Hungary May Maintain Rate-Cut Pace in Easing Cycle, Nagy Saysby and
Policy makers undecided on how long or how deep cycle will go
Regulator aims to keep rate at bottom for `sustained' period
Hungary’s central bank, which surprised investors by bringing forward the start of a rate-cut cycle, may maintain the pace of monetary easing and will aim to keep borrowing costs steady for a “sustained” period once the bottom is reached, Vice Governor Marton Nagy said.
“We’re aiming for a benchmark interest-rate level that we can maintain for a sustained period, where we can avoid having to raise it ahead of time,” Nagy told reporters in Budapest on Wednesday, a day after policy makers cut the three-month deposit rate to 1.2 percent from 1.35 percent, the first reduction in eight months.
Policy makers may proceed in 15 basis-point steps, but are “undecided” on how long the rate-cut cycle may last or where its nadir may be, Nagy said. He said the monetary authority will use a combination of conventional and non-conventional tools to achieve its inflation target of 3 percent, which it now forecasts to be no earlier than the first half of 2018.
Under pressure to boost price-growth and with investors stepping up bets for easing, central bankers in Budapest abandoned their vow to keep rates unchanged through the end of next year.
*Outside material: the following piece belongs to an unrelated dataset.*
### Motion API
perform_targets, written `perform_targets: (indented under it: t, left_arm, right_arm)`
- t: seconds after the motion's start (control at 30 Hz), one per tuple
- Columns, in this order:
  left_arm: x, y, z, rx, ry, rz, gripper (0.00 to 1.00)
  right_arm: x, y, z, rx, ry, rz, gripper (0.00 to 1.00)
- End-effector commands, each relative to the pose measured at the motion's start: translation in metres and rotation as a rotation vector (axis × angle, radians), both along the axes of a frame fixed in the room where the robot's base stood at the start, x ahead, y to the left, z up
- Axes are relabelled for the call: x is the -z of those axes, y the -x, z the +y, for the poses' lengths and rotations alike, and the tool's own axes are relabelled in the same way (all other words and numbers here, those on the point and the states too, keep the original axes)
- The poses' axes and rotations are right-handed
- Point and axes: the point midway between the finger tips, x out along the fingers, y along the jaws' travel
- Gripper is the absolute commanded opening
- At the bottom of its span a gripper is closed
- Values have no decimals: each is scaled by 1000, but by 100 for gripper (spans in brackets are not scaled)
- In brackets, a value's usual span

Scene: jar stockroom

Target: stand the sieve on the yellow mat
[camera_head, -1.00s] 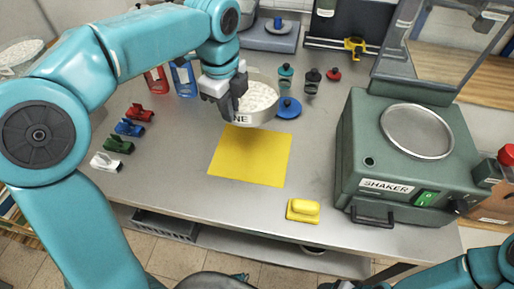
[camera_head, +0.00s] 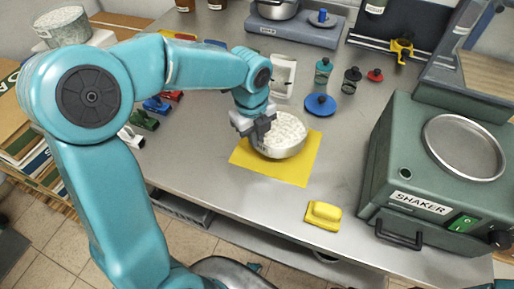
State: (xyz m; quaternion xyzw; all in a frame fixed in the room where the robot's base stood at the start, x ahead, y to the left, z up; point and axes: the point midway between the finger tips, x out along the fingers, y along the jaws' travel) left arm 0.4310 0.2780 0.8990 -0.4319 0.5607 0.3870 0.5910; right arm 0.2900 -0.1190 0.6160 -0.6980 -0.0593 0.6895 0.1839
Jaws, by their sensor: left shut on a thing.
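My left gripper (camera_head: 260,134) is shut on the sieve's left rim. The gripper and sieve hide part of the mat's far side. My right gripper is not in view.
The green shaker (camera_head: 420,205) with a round metal top stands at the right. A yellow block (camera_head: 323,215) lies near the front edge. A blue lid (camera_head: 320,104) lies behind the mat at the right. Small coloured clips (camera_head: 144,120) lie at the left. Bottles (camera_head: 323,70) stand at the back.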

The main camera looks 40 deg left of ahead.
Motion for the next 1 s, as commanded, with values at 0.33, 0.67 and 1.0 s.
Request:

Their move was also hastened by the European Central Bank’s new monetary stimulus this month, which raised the prospects of the country’s assets attracting inflows that would further strengthen the Hungarian currency and drive prices even lower.
The forint weakened 0.3 percent to 312.69 per euro by 10:11 a.m. in Budapest, taking its two-day decline to 0.6 percent, the biggest drop among 24 emerging-market currencies tracked by Bloomberg. The forint may weaken “modestly” to 320 per euro this year, Pasquale Diana, an economist at Morgan Stanley in London, said in an e-mailed report. The 10-year government bond yield fell below 3 percent for the first time this year.
Central bankers only recently signaled a willingness to cut rates. In January, Nagy explicitly ruled out lowering the benchmark, only to say last month that policy makers would consider a reduction no earlier than May while they adjusted the so-called interest-rate corridor.
“We meant to surprise at the start of the rate-cut cycle,” Nagy said. “Everything had pointed to the need for monetary easing, the question was only what tool to deploy.”
The regulator also cut its one-week loan rate spread to 15 basis points above the benchmark from 25 basis points, Nagy said. The excess reserve rate was lowered to minus 0.05 percent from zero, effective April 7, he said.
On Tuesday, rate-setters reduced the overnight collateralized loan spread by half a percentage point to 0.25 percent while the overnight deposit rate also fell to minus 0.05 percent after the benchmark cut, below zero for the first time. Central bankers are “unlikely” to change the collateralized loan spread in the future, though they may adjust the overnight deposit rate spread from the current 1.25 percentage points to avoid pushing the rate too deep into negative territory, Nagy said.
“If the benchmark rate falls further, how low the bottom of the corridor can go becomes a question,” he said. “I don’t believe in reducing it without restraint, because the negative rate becomes hugely punishing beyond a certain level.”
To further ease monetary conditions, the central bank will also introduce mandatory pricing for the one-month and three-month Budapest inter-bank rate, known as the BUBOR and used to price loans across the economy, which until now has been effectively pegged to the benchmark rate.
Tuesday’s decision to cut the benchmark showed that Hungary’s central bankers returned to conventional monetary easing, Nagy said.
Morgan Stanley’s Diana said there’s a risk the rate will drop below his forecast of 1 percent. Erste Group Bank AG predicted 0.75 percent as the bottom, while for JPMorgan Chase & Co. said it may be “0.5 percent or lower.”
Tuesday’s move was “the first cut in a new rate-cutting cycle, likely to last at least four or five months,” Nicolaie Alexandru Chidesciuc, a JPMorgan economist in London, said in e-mail on Wednesday. “It is not clear to us what magnitude of rate cuts is needed in order to reach the inflation target of 3 percent, but it now looks to us like the” central bank “is aiming to sharply lower the policy rate.”